3. Janie appears to be the lady who directed the officers upstairs when they first arrived. Throughout the transcript there is vague testimony that during the night there was some kind of a disturbance at the apartment house in question, but nobody ever explained precisely what it was all about.
FOOTNOTE. 65 A.C. 896, 900.
4. The People rely on People v. Roberts, 246 Cal.App.2d 715, (246 A.C.A. 796), 55 Cal.Rptr. 62 which says that the police need not explain that the person from whom consent is sought need not give it. The court, in Roberts, thought that our Supreme Court had so ruled by implication in People v. Bilderbach, 62 Cal.2d 757, 44 Cal.Rptr. 313, 401 P.2d 921. However sound such reasoning may have been when People v. Roberts was filed in November 1966, People v. Henry, supra, filed months later, indicates that our Supreme Court still considers the question an open one.
5. Defendants argue that the information concerning such a crime came from an unidentified deputy sheriff, a deputy who never testified. They rely on People v. Pease, 242 Cal.App.2d 442, 51 Cal.Rptr. 448. That case is not in point. The radio call simply brought Ryon to the scene. He then received his information directly from the alleged victim of the crime.

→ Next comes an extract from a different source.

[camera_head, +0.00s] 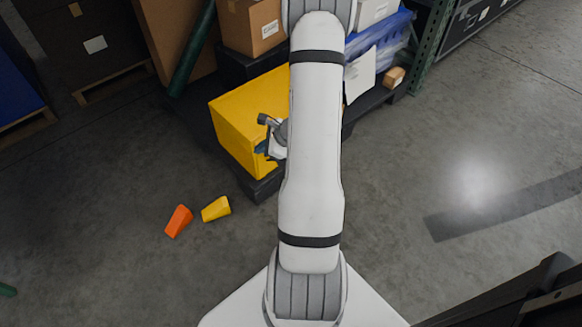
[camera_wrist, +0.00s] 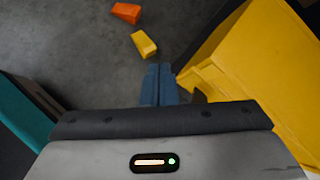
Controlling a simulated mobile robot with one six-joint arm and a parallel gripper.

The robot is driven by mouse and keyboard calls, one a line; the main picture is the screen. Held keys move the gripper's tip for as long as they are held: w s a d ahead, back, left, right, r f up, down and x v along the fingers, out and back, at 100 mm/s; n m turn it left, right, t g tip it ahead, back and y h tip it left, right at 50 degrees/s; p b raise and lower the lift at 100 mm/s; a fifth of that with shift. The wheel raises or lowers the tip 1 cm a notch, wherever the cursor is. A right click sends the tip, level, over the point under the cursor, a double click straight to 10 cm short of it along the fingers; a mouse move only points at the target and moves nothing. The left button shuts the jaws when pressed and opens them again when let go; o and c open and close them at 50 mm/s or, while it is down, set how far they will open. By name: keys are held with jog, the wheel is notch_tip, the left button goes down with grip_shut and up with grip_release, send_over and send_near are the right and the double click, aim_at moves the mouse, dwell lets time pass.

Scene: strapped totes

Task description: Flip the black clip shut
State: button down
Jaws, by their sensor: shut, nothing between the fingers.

6. People v. Brite, 9 Cal.2d 666, 72 P.2d 122; People v. Kilvington, 104 Cal. 86, 92—93, 37 P. 799; People v. Brooks, 234 Cal.App.2d 662, 44 Cal.Rptr. 661; People v. Hanamoto, 234 Cal.App.2d 6, 44 Cal.Rptr. 153; People v. Wright, 216 Cal.App.2d 866, 31 Cal.Rptr. 432; Cole v. Johnson, 197 Cal.App.2d 788, 793, 17 Cal.Rptr. 664; Gorlack v. Ferrari, 184 Cal.App.2d 702, 7 Cal.Rptr. 699; People v. Paul, 147 Cal.App.2d 609, 305 P.2d 996.
KAUS, Presiding Justice.
HUFSTEDLER and STEPHENS, JJ., concur.